NEW ORLEANS — Community colleges around the country continue to do more with less, according to a new survey  of their presidents to be unveiled today at the annual meeting of the American Association of Community Colleges.
Sixty-nine percent of the 448 community college presidents and district chancellors surveyed last month by the Campus Computing Project, which conducted the research, reported that their institution’s headcount increased in winter 2011 as compared to winter 2010. In addition, 58 percent of those campus leaders surveyed reported that there was an overall reduction in their institution’s operating budget this year. (Forty-one percent said the cut was at least 5 percent.)
“These new data document the continuing challenges that confront the nation’s community colleges,” wrote Walter G. Bumphus, AACC president, in a statement. “During the current economic downturn, the nation’s community colleges have been called upon to serve many more students and to do so with significantly less resources.”
Bumphus, however, said in his keynote address to convention attendees Saturday that community colleges need to remind politicians of their "role as an equalizer." Only by "speaking with one voice" and refusing to be "timid," he added, can community colleges hope to seek legislative relief from their current budget difficulties.
The enrollment growth at community colleges does appear to be slowing. Previous Campus Computing Project surveys found that more than 90 percent of institutional leaders surveyed reported enrollment gains in 2009 and 2010. Also, the proportion of community colleges reporting enrollment growth of more than 15 percent in the previous year decreased from 31 percent in the 2010 survey to 12 percent in this year’s survey.
As for the financial picture, midyear budget cuts are becoming less common as the economic recovery continues.
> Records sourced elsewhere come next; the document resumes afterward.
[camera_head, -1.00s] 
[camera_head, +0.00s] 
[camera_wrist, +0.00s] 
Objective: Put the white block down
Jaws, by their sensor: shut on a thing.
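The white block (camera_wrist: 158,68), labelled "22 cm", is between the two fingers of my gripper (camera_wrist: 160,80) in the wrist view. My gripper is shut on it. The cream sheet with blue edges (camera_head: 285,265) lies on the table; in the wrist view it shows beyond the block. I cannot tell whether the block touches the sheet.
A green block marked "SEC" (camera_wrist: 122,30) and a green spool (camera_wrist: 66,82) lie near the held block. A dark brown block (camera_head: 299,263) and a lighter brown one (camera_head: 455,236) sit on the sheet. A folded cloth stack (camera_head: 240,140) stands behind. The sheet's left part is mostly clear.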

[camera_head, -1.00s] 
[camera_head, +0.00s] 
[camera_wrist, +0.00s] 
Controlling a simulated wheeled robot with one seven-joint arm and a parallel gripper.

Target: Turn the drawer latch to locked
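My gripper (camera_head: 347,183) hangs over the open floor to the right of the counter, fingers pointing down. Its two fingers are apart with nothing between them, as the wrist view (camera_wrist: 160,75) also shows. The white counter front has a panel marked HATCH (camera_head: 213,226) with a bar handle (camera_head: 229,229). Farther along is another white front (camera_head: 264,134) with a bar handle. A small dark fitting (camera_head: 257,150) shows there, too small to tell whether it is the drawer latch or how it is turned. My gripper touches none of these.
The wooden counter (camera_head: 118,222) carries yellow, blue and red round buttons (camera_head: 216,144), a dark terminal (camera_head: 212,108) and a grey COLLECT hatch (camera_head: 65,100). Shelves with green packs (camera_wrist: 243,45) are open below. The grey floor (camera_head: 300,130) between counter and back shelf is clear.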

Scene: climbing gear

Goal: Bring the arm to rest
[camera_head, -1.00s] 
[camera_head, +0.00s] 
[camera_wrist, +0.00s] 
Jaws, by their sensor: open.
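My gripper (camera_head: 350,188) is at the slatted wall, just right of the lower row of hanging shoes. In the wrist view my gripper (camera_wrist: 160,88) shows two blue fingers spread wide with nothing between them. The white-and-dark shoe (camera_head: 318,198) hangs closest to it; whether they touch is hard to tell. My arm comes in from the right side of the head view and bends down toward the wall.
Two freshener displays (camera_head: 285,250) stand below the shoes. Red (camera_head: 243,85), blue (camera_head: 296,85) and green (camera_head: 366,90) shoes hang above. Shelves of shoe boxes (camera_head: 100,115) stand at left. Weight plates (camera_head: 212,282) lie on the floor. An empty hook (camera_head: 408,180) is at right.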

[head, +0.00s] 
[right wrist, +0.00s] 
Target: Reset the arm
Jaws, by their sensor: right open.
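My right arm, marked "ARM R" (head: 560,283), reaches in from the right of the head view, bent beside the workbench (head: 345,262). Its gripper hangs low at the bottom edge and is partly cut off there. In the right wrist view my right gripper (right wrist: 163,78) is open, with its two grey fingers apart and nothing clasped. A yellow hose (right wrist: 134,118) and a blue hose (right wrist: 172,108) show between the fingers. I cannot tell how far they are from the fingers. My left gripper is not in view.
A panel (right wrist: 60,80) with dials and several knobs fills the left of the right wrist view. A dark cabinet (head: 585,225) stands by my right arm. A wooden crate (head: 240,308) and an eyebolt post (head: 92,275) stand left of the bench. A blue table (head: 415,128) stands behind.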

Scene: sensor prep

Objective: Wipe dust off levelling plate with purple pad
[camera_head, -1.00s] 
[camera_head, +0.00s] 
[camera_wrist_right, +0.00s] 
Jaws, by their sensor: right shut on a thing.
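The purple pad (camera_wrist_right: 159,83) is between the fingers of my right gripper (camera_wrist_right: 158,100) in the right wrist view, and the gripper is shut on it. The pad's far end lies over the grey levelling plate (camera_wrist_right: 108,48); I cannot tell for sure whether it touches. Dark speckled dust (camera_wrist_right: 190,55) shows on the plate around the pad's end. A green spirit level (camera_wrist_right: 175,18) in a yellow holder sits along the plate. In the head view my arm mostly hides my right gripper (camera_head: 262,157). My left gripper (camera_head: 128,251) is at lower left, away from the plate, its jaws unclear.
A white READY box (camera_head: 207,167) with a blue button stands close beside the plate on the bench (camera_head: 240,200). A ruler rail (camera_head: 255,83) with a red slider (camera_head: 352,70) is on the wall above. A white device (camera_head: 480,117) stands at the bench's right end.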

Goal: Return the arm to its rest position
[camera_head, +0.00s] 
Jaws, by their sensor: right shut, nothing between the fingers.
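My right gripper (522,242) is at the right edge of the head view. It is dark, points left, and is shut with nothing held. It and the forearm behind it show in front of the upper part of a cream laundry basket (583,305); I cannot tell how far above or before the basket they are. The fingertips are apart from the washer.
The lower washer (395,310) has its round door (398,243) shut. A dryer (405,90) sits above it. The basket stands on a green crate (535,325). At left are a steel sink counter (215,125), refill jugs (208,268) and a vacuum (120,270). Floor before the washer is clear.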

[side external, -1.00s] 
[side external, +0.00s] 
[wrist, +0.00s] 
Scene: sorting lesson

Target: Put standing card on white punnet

Thirty-one percent of community colleges reported them this year, compared to 54 percent last year and 61 percent in 2009. The average midyear cut also declined from 7 percent last year to 5 percent this year.
The survey also sheds light on the proliferation of online education at community colleges. Eighty-two percent of presidents reported that their online enrollment has risen in the past year.
“Student demand rather than efforts to reduce instructional costs clearly drives the gains in online enrollments in community colleges,” explained Kenneth C. Green, director of the Campus Computing Project — who also helped conduct Inside Higher Ed’s presidential survey  — in a statement. “The numbers are clear: 89 percent of presidents cite demand as the driver for more online education at their institutions, vs. 46 percent who view online education as a way to reduce instructional costs.”